Bohanan v. State

In Bohanan v. State, 992 P.2d 596 (Alaska App. 1999) the Court held that an informant or a cooperative citizen may lawfully conduct the electronic monitoring or recording authorized by a Glass warrant, even when the informant or civilian acts without direct police supervision. Bohanan, 992 P.2d at 601. In Bohanan A woman contacted the troopers and reported that Bohanan had sexually assaulted her. Based on the woman's report, the troopers obtained a Glass warrant, hoping that the victim could telephone Bohanan and engage him in conversation about the assault. The troopers gave the woman the equipment she needed to record telephone conversations with Bohanan, they instructed her on how to use the equipment, and they gave her pointers on how to speak with Bohanan so as to elicit the kinds of statements the authorities would need to support a prosecution for sexual assault. On appeal, Bohanan contended that the tapes of these conversations should have been suppressed because the taping was done by civilians rather than police officers.
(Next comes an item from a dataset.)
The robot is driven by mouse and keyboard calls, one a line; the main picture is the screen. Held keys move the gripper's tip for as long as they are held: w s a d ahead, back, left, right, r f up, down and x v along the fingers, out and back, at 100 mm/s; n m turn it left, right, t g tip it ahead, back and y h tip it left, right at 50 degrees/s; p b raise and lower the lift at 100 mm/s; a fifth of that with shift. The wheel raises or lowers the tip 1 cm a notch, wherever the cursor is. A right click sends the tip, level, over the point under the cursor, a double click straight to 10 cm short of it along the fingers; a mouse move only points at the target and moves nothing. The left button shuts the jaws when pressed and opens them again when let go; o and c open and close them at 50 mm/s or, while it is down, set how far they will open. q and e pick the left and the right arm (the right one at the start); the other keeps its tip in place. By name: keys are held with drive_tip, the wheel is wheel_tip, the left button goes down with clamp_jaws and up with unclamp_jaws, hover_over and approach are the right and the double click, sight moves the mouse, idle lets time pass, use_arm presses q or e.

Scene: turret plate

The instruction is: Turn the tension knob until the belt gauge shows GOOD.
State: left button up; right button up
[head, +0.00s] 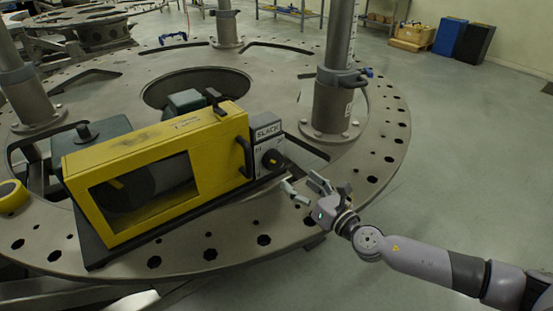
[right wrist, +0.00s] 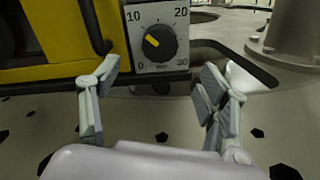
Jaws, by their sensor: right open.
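The tension knob (head: 273,160) is a round black knob on a grey panel at the right end of the yellow-framed machine (head: 236,130). In the right wrist view the knob (right wrist: 165,47) has a yellow pointer aimed up and left, between 0 and 10 and nearer 10, on a dial marked up to 30. The belt gauge (head: 267,132) above it reads SLACK in the head view. My right gripper (head: 302,187) is open and empty, in front of and below the knob, not touching it. In the right wrist view its fingers (right wrist: 160,78) are spread below the knob. My left gripper is out of view.
A black handle (head: 244,157) stands just left of the knob panel. The machine sits on a large round metal plate (head: 283,215) with holes and slots. A thick post (head: 332,100) rises behind and right of the knob. The floor right of the plate is clear.

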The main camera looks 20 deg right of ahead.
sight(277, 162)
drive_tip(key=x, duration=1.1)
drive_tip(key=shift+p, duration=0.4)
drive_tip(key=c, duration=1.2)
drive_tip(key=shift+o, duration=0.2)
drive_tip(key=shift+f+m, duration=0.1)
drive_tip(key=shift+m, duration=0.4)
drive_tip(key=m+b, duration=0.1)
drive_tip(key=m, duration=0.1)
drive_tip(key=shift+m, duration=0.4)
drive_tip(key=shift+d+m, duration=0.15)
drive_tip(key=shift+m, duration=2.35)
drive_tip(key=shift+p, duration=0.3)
The Court held that, "even though the troopers instructed the victim to take the recording equipment home with her and engage Bohanan in conversation without direct participation of any state trooper, ... the required level of police supervision was met" and the tapes were admissible. Id. at 601. The Court discussed the related issue of whether a defendant's prior crime was too "remote" to be admissible. The Court concluded that: "the "remoteness" of a prior crime does not hinge simply on a chronological calculation. A trial judge's determination of "remoteness" also involves a weighing of the circumstances surrounding the two incidents (the prior one and the charged one), an identification of the factors common to the two incidents, and an assessment of whether the probative value of these connecting factors is likely to appreciably diminish with the elapsed time." (Id. at 602.)